March 27, 2013

Common Pitfalls in Writing Lock-Free Algorithms

David Stolp

Software Engineer at SingleStore

Common Pitfalls in Writing Lock-Free Algorithms

Formally, a multi-threaded algorithm is considered to be lock-free if there is an upper bound on the total number of steps it must perform between successive completions of operations.

The statement is simple, but its implications are deep – at every stage, a lock-free algorithm guarantees forward progress in some finite number of operations. (That’s why lock-free algorithms are used in SingleStore skiplists and, more recently, in sync replication – Ed.)\ Deadlock is impossible.

The promise of a lock-free algorithm seems remarkable in theory. Concurrent threads can modify the same object, and even if some thread or set of threads stalls or stops completely in the middle of an operation, the remaining threads will carry on as if nothing were the matter. Any interleaving of operations still guarantees of forward progress. It seems like the holy grail of multi-threaded programming.

This stands in contrast to the traditional method of placing locks around “critical sections” of code. Locking prevents multiple threads from entering these critical sections of code at the same time. For highly concurrent applications, locking can constitute a serious bottleneck. Lock-free programming aims to solve concurrency problems without locks. Instead, lock-free algorithms rely on atomic primitives such as the classic “compare-and-swap” which atomically performs the following:

bool CompareAndSwap(Value* addr, Value oldVal, Value newVal){
  if(*addr == oldVal){
    *addr = newVal;
    return true;
  }else{
    return false;
  }
}

The biggest drawbacks to using lock-free approaches are:

Lock-free algorithms are not always practical.
Writing lock-free code is difficult.
Writing correct lock-free code is extremely difficult.

To illustrate the third point above, let’s break down a typical first attempt at writing a lock-free stack. The idea is to use a linked-list to store nodes, and use CompareAndSwap to modify the head of the list, in order to prevent multiple threads from interfering with each other.

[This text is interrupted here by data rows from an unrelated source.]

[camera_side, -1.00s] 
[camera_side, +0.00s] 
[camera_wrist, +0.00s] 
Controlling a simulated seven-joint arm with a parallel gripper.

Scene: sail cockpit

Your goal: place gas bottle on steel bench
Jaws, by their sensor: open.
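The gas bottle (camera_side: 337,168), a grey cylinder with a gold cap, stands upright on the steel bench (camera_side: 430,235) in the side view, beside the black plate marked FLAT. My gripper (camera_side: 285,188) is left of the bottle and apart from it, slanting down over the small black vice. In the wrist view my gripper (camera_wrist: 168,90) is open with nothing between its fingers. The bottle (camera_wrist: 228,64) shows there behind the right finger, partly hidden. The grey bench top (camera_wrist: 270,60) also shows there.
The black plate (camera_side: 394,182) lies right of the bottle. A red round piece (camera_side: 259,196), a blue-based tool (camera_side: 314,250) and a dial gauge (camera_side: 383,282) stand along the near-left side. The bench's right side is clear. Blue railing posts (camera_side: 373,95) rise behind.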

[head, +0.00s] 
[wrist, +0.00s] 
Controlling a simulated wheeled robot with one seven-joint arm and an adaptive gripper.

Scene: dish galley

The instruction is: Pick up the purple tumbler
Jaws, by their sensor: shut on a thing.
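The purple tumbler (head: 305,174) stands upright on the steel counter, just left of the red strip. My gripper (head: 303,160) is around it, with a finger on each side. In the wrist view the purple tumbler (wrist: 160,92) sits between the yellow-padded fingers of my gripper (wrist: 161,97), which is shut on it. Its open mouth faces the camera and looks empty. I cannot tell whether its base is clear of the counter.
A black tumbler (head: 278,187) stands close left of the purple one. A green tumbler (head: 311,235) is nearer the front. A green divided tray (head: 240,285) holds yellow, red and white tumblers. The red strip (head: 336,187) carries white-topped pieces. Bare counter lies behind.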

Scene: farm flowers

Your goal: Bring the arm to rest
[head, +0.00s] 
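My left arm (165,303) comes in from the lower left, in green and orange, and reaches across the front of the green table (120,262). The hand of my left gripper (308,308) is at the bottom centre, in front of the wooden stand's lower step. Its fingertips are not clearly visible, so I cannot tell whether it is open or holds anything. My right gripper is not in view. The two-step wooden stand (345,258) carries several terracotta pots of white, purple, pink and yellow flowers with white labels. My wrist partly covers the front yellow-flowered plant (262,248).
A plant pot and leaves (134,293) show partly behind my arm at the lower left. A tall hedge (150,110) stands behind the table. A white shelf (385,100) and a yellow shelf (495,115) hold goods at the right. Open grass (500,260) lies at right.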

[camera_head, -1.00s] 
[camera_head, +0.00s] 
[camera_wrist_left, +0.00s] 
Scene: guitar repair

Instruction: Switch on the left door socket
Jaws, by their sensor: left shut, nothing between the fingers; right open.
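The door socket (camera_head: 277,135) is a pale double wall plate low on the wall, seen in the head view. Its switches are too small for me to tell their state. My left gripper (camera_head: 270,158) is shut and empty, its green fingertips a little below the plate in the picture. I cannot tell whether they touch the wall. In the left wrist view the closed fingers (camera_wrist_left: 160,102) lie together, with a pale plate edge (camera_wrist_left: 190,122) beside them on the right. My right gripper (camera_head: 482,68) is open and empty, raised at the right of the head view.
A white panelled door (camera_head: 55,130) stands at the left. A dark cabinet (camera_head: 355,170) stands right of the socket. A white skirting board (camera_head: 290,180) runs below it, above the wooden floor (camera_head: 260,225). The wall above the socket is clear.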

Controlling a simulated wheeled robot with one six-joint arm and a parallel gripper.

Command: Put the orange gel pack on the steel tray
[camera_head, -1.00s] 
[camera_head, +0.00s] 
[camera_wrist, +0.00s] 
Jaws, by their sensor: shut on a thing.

To push an element, we first create a new node to hold our data. We point this node at the current head of the stack, then use CompareAndSwap to point the head of the stack to the new element. The CompareAndSwap operation ensures that we only change the head of the stack if our new node correctly points to the old head (since an interleaving thread could have changed it).

To pop an element, we snapshot the current head, then replace the head with the head’s next node. We again use CompareAndSwap to make sure we only change the head if its value is equal to our snapshot.

The code, in C++

template
class LockFreeStack{
struct Node{
Entry* entry;
Node* next;
};

Node* m_head;

void Push(Entry* e){
Node* n = new Node;
n->entry = e;
do{
n->next = m_head;
}while(!CompareAndSwap(&m_head, n->next, n));
}

Entry* Pop(){
Node* old_head;
Entry* result;
do{
old_head = m_head;
if(old_head == NULL){
return NULL;
}
}while(!CompareAndSwap(&m_head, old_head, old_head->next));

result = old_head->entry;
delete old_head;
return result;
}
}

Unfortunately, this stack is riddled with errors.

Segfault

The Push() method allocates memory to store linked-list information, and the Pop() method deallocates the memory. However, between the time a thread obtains a pointer to a node on line 22, and subsequently accesses the node on line 26, another thread could have removed and deleted the node, and the thread will crash. A safe way to reclaim the memory is needed.

Corruption

The CompareAndSwap method makes no guarantees about whether the value has changed, only that the new value is the same as the old value. If the value is snapshotted on line 22, then changes, then changes back to the original value, the CompareAndSwap will succeed. This is known as the ABA problem. Suppose the top two nodes on the stack are A and C. Consider the following sequence of operations:

Thread 1 calls pop, and on line 22 reads m_head (A), on line 26 reads old_head->next (C), and then blocks just before calling CompareAndSwap.
Thread 2 calls pop, and removes node A.
Thread 2 calls push, and pushes a new node B.
Thread 2 calls push again, and this time pushes a new node occupying the reclaimed memory from A.
Thread 1 wakes up, and calls CompareAndSwap.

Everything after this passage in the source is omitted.